Every summer, The Greater Victoria Shakespeare Festival sets up its stage outdoors at Camosun’s Lansdowne campus and performs two Shakespeare plays. This year, the festival is tackling Julius Caesar and one of The Bard’s first works, Two Gentlemen of Verona. At the helm of the production of Two Gentlemen is director Christopher Weddell, who has made the decision to do an adaptation, setting the piece in 1960s Italy.

“I just love that era in Italian film,” says Weddell, “and the subject matter lends itself quite well to it.”

Despite being set in the ’60s, the text will remain in its classic Shakespearian form. However, thanks to some controversial themes in the show, Weddell has done a little tweaking. 

The Greater Victoria Shakespeare Festival takes Two Gentlemen of Verona and sets it in Italy in the 1960s (photo by Lara Eichhorn).

“I’ve done a little bit of rewriting and reworking of parts of the play,” he admits. “It’s quite problematic in 2019.”

The problem stems from the fact that show is based on the concept of male friendship, which in Shakespeare’s time, Weddell explains, was held in higher regard than romantic relationships. In the original ending of the play, one male lead tries to force his girlfriend to unwillingly return the affections of his best friend. 

“There’s this assault which is followed by the woman who is assaulted is silent for the rest of the play,” says Weddell. “So, we have to find a way off text, through blocking, visual language, to continue telling the story, to continue to give her a voice.”

Weddell says he and the cast spent a lot of time talking about that aspect of the play and took their time to rehearse it to make sure everyone was comfortable with the storyline. 

“A happy ending, in my view, had to be adjusted given what happens in the play,” he says.

The adjustment to the pieces of the play that don’t line up with current views on consent, gender issues, and sexual politics was something Weddell was happy to embrace, although he points out that reworking Shakespeare to better fit the times has been done for centuries. 

“With this one, it was really the issues at the core that we really had to look at and adjust, but that’s been done with Shakespeare’s work going back to the 1700s and the 1800s,” he says. “His plays were cut and adjusted. Romeo and Juliet, at one point in the 18th century, had a happy ending, so great liberties have been taken with his plays over the years.”

Despite the controversial ending, Two Gentlemen of Verona is a comedy. Weddell explains that the characters are larger than life and the passions of the young lovers are huge—and paralleled in an unlikely way.

“There’s quite a bit of slapstick in the play. There’s a love relationship between this very, kind of… clown and dog, and that’s probably actually the most honourable relationship in the whole play,” says Weddell. (Weddell admits that having a real dog in an outdoor theatre production is a bit of a wild card—“We have deer wandering by on occasion.”)

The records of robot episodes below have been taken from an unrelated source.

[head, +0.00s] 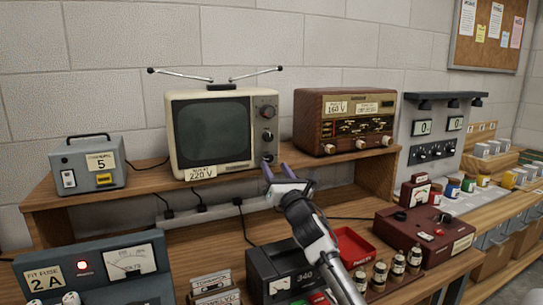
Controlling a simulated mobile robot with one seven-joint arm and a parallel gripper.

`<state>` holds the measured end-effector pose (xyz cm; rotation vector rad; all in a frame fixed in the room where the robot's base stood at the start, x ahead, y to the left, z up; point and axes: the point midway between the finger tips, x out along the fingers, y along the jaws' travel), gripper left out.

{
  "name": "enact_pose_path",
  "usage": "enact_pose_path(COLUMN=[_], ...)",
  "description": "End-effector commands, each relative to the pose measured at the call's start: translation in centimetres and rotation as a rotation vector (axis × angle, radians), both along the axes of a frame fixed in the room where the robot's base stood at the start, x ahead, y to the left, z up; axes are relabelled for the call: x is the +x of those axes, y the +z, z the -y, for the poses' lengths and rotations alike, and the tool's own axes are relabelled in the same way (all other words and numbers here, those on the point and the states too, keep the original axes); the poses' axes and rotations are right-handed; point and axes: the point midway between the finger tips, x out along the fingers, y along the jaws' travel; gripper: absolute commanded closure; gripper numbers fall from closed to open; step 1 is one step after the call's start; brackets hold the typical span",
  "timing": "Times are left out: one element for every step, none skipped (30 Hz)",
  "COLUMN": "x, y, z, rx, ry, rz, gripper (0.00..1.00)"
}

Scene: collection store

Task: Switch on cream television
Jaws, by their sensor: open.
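The cream television (219,130) stands on the raised wooden shelf in the head view. It has a dark screen, two antenna rods on top and a tag reading 220 V. Its control panel (265,134) on the right side carries two dark knobs, with a small control near the bottom at about the level of the fingertips. My gripper (275,171) is open and empty, just below and in front of the panel's lower end. Whether a fingertip touches the television, I cannot tell.
Below are a fuse unit (96,268) with a lit red lamp, a black meter (285,273), a red tray (354,246) and a dark red box (425,234).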

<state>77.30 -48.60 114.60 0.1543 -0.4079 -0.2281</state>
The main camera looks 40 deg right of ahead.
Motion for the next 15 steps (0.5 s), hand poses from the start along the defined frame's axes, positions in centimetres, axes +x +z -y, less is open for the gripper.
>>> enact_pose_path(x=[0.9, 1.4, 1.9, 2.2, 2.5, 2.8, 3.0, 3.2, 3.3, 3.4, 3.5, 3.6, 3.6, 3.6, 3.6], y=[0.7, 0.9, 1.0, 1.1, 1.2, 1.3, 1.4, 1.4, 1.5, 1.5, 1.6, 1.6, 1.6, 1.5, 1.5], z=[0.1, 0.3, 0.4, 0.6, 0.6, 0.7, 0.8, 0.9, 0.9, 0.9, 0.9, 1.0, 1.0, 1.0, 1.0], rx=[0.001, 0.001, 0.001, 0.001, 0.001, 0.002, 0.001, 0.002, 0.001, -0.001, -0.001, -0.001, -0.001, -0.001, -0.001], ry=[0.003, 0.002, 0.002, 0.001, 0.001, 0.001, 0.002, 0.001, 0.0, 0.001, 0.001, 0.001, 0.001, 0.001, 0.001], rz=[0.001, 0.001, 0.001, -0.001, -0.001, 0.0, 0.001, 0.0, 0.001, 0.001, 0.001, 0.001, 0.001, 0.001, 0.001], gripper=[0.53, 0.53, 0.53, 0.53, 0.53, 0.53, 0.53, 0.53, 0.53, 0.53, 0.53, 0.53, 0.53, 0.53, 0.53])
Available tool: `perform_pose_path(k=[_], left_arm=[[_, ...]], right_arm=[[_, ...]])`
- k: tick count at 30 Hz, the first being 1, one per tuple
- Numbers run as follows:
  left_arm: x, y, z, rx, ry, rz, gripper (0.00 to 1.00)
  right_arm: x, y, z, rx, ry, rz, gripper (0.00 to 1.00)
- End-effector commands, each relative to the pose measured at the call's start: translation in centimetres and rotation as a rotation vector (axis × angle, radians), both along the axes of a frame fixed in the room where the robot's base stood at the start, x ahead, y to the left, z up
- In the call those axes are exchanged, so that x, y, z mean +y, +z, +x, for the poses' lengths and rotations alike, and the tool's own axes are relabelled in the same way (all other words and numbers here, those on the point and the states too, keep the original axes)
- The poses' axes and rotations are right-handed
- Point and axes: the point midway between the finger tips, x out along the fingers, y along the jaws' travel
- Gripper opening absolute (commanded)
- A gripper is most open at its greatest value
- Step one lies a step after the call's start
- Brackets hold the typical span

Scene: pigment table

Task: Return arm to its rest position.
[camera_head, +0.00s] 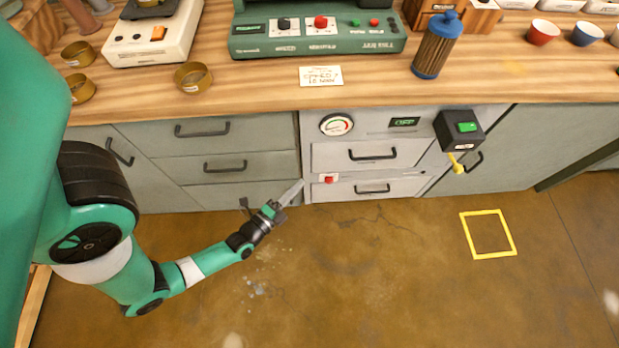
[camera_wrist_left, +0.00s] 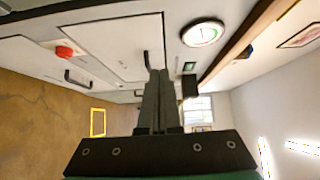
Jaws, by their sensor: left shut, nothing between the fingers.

Weddell says that part of the joy of Shakespeare is finding the themes that are important to the audience the play is currently being told for. Blending the rich language and universal themes is what he finds exciting about producing Shakespeare in 2019.

“The language is hugely important to me, the way it challenges us in this less literate age—the fact that we’re asked to put our devices away and, you know,” he says, “pay attention to something that challenges us.”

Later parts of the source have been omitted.